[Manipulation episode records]

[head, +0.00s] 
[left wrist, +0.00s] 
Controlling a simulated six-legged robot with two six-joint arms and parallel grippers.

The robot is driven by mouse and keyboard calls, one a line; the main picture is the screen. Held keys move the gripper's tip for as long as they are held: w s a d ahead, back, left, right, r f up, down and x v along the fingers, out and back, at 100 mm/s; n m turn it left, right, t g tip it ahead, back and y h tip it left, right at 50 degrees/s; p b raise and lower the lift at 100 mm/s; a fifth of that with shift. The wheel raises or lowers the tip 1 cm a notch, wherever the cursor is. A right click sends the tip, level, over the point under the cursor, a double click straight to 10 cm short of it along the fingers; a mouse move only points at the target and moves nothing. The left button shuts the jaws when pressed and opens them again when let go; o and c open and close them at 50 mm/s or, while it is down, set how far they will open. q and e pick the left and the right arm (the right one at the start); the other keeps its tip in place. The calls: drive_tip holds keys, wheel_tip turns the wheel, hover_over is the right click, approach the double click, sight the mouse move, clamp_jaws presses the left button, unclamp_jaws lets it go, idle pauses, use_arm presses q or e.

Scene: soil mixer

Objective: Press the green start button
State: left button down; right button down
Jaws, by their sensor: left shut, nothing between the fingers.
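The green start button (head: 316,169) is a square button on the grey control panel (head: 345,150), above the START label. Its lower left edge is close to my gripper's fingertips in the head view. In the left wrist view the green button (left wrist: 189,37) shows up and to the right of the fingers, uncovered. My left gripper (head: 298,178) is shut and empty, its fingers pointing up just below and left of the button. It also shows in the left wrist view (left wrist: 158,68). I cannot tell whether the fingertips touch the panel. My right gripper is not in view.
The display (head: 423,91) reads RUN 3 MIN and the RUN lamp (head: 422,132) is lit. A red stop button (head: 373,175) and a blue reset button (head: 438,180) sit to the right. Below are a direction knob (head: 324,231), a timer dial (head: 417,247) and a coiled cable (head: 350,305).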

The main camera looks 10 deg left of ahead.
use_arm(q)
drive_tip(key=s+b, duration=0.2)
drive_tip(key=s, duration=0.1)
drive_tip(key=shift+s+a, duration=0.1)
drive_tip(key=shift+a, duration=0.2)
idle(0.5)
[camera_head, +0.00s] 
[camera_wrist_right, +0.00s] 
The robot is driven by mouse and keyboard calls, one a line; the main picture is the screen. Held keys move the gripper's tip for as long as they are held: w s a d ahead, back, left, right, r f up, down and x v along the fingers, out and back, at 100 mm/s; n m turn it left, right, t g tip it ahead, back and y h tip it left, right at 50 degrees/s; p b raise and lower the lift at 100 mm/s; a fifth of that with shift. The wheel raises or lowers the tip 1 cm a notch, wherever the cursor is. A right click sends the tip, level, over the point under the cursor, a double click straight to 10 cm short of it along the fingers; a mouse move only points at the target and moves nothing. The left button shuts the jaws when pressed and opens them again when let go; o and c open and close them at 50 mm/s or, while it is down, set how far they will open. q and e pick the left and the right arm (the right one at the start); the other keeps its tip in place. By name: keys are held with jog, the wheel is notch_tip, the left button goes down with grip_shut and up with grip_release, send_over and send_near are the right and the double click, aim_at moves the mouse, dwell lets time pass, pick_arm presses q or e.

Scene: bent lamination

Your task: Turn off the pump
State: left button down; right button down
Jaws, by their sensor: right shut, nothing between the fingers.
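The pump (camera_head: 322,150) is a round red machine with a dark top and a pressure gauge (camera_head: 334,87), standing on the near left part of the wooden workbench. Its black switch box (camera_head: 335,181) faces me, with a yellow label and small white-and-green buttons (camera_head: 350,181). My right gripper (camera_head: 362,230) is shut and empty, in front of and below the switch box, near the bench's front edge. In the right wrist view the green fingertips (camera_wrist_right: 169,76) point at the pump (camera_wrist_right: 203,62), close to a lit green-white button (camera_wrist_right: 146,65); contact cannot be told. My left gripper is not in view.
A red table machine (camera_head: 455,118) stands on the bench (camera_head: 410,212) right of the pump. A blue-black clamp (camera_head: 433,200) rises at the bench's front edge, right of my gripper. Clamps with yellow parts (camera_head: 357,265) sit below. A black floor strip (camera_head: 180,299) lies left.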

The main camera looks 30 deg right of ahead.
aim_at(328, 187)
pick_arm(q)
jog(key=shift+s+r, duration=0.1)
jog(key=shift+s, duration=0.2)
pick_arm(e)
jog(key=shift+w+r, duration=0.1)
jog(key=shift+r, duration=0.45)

YOUR INSTRUCTIONS » Print only the lines that run from the start of the listing to the line bearing "Controlling a simulated"; please keep the first line and that last one, exactly as they appear.

OUTPUT FOR THIS EXERCISE »
[head, +0.00s] 
[left wrist, +0.00s] 
Controlling a simulated six-legged robot with two six-joint arms and parallel grippers.

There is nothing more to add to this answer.